WORK INSTRUCTIONS |
Among the lines below, list those containing the string "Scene".

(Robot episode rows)
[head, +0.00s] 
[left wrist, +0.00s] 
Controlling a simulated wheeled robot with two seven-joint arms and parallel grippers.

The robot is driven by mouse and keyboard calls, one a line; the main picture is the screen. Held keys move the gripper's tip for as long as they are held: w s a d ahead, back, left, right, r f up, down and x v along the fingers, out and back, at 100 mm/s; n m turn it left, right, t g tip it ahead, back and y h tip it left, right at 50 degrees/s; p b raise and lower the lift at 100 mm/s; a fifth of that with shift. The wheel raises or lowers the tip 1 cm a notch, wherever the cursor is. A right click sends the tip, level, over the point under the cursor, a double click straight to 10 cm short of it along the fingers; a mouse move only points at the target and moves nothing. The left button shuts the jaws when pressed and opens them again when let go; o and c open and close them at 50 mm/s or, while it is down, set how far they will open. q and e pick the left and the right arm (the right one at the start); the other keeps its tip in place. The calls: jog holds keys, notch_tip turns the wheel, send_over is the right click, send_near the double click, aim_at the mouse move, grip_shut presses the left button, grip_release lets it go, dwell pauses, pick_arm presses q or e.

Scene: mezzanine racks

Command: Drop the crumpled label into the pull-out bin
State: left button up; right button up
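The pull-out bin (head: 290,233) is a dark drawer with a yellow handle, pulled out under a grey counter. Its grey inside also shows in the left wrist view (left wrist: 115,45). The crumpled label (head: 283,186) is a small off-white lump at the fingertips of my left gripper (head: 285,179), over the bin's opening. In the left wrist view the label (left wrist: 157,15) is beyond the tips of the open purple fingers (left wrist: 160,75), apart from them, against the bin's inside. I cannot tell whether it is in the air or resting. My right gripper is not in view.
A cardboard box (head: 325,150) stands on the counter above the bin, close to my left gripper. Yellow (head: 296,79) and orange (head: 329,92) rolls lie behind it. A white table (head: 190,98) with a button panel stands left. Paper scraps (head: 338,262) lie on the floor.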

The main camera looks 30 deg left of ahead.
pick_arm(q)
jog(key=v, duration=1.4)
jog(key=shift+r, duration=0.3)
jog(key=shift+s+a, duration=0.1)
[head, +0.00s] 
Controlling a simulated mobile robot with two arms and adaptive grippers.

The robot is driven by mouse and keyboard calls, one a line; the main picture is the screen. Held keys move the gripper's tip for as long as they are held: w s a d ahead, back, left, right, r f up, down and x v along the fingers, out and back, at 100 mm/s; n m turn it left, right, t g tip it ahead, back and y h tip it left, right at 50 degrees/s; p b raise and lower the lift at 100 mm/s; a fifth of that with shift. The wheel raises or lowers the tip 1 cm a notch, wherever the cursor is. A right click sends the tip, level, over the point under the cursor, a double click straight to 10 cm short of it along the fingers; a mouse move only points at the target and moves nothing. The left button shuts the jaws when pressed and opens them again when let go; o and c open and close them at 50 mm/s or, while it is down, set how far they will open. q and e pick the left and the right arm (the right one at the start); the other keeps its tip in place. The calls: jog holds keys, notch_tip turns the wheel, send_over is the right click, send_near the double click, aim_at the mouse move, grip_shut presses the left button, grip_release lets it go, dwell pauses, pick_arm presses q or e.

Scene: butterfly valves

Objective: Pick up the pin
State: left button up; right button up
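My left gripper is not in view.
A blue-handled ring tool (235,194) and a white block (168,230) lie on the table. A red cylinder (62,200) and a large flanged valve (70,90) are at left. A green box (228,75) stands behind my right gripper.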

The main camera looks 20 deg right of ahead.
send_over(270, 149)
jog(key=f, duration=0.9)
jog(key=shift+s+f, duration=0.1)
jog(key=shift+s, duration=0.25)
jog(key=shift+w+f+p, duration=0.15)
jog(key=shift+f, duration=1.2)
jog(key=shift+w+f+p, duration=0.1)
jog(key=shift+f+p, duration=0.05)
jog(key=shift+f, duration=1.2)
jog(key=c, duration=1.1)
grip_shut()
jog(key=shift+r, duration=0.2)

WRITTEN ANSWER |
Scene: mezzanine racks
Scene: butterfly valves

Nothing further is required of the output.